It’s okay to change.

From high school to college we all go through a tremendous change that shifts us to a closer version of ourselves. From college to the real world there’s another tremendous change that takes place and it’s okay if that means that you become a different person than the one you were in college. I struggled with this for awhile thinking that I had to be interested in the same things, hold true to the things that I said I wanted to do with my life when I was in college, and that I had to stay rooted to my college persona. This isn’t true! There’s always, always opportunity to grow ourselves as a person and we are only doing ourselves a disservice when we fight this change. It’s okay to change because it’s a sure fire sign that you are becoming exactly who you are meant to be.

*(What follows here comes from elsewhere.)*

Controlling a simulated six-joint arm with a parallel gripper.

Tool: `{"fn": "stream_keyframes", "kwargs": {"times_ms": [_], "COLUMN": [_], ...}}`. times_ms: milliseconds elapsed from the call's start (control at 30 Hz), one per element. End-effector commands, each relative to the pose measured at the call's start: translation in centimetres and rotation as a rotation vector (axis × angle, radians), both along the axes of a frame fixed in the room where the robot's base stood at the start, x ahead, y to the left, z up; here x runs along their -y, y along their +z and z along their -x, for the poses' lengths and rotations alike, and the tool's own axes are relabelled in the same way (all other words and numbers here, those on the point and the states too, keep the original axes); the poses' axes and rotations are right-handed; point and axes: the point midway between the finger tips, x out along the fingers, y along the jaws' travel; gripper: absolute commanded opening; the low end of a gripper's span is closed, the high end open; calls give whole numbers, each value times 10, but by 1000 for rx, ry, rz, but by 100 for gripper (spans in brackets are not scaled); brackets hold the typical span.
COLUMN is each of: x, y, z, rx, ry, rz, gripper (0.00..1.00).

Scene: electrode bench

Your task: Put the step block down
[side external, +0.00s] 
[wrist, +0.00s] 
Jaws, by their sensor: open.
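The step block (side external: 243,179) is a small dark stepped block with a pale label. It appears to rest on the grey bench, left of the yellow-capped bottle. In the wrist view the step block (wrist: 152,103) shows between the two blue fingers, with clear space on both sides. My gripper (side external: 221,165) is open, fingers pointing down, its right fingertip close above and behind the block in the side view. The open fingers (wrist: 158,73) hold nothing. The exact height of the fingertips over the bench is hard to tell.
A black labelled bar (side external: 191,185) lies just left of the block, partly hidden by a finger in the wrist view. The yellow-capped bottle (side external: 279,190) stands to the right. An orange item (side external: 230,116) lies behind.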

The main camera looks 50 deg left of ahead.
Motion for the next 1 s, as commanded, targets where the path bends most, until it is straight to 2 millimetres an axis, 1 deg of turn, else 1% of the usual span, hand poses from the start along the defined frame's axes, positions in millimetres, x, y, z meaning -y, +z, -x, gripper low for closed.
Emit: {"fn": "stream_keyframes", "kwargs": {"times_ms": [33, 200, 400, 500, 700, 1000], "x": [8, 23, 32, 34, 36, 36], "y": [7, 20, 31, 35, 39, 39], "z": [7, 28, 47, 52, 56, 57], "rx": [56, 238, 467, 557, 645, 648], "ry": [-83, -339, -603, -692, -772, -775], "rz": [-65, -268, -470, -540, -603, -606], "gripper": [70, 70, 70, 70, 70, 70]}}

Just as much as these lessons apply to post college grads they can apply to any point of your life where you are feeling confused, have a big change (expected or unexpected), or are searching for something more.

When we allow ourselves to know that it’s okay to chill out for a second, spend our money on experiences even if we feel like we can’t afford them, to feel completely and totally in the dark about our next move, to learn new things, and to change from the person that we were life transforms exactly as we want it to.

There’s power in being okay with where you are right now even though it can seem like one of the hardest things to do.

Give yourself a chance to breathe and make sure that you aren’t being too harsh on yourself by applying these hard earned lessons now instead of later. Know this world is your oyster and it’s ready to give you everything you could ever want and more whenever you are ready to accept it.